▶ GIVEN EXERCISE
The required output is the exact run of lines from the line containing "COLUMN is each" to the line containing "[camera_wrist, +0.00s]", inclusive, and nothing besides.

# Start of RECORDS SUPPLIED

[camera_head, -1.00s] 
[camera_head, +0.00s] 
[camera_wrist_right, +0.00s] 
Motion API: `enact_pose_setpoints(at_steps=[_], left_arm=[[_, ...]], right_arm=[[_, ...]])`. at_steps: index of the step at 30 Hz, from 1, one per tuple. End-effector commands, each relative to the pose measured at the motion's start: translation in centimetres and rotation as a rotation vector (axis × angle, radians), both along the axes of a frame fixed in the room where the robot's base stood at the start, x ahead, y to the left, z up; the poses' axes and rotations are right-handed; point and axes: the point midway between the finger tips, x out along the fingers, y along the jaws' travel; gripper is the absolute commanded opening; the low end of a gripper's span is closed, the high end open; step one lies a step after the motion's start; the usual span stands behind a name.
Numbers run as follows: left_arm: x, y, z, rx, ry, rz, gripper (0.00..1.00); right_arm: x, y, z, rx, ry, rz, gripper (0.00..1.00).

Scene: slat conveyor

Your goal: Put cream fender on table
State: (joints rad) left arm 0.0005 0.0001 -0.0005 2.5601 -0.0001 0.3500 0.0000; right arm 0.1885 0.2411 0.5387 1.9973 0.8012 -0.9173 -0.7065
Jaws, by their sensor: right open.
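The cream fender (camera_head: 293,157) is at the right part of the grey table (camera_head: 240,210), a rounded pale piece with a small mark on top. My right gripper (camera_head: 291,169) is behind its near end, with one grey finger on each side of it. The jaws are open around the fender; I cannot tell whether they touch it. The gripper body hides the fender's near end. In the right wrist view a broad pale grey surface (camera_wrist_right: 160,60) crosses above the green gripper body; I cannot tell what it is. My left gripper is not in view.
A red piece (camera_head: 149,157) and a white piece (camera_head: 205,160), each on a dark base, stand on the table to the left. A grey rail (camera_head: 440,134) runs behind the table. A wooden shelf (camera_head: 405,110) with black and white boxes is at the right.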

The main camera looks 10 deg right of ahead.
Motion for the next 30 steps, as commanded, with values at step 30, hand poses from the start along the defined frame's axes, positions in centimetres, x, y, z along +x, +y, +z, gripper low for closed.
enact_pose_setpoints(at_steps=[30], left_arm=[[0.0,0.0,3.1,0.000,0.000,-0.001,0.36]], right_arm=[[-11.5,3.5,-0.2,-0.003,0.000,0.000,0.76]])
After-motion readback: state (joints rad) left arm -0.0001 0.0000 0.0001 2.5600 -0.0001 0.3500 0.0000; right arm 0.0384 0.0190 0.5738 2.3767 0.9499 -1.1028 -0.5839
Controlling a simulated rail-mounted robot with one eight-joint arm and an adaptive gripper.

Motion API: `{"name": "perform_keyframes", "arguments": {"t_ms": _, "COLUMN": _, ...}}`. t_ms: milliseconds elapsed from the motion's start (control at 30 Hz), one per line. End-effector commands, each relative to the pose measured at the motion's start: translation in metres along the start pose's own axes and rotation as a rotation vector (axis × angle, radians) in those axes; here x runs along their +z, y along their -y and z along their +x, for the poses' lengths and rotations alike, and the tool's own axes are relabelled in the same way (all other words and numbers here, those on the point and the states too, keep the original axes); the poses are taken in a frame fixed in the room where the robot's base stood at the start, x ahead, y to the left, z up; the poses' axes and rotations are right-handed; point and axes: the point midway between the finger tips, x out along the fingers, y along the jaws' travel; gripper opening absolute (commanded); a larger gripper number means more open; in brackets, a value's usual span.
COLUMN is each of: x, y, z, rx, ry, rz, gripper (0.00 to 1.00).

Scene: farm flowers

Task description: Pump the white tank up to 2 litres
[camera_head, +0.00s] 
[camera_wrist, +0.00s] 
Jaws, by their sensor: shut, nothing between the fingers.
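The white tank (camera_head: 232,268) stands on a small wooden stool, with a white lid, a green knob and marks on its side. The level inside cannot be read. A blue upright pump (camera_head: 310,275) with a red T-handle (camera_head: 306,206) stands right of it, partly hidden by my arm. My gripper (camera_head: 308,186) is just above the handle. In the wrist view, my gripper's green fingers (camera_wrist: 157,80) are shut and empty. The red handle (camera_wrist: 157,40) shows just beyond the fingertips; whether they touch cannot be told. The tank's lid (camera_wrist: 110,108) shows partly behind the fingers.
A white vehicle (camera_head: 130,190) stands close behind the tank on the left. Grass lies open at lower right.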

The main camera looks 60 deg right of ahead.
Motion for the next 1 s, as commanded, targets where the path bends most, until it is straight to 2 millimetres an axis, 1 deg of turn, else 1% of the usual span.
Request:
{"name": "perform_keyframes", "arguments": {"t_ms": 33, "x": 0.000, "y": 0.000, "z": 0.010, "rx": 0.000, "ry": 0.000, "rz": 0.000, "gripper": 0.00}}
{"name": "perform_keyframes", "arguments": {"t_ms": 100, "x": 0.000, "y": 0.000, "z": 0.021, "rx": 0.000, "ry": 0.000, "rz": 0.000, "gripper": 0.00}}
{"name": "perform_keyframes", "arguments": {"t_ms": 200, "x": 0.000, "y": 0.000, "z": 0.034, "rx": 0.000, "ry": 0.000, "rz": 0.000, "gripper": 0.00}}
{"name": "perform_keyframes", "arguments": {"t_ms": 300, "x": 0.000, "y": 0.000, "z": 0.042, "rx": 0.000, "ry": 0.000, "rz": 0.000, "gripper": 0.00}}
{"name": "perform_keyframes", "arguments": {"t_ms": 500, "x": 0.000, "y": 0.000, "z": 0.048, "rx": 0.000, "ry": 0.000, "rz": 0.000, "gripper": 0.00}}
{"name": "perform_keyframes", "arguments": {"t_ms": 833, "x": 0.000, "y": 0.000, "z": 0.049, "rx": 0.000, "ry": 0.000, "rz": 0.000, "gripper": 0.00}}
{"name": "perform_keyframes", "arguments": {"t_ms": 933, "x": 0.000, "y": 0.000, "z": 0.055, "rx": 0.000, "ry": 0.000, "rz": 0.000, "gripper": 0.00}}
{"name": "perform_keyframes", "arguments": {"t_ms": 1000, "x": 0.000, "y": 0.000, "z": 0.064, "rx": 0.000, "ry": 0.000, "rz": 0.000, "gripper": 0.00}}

# End of RECORDS SUPPLIED

▶ SOLUTION
COLUMN is each of: x, y, z, rx, ry, rz, gripper (0.00 to 1.00).

Scene: farm flowers

Task description: Pump the white tank up to 2 litres
[camera_head, +0.00s] 
[camera_wrist, +0.00s] 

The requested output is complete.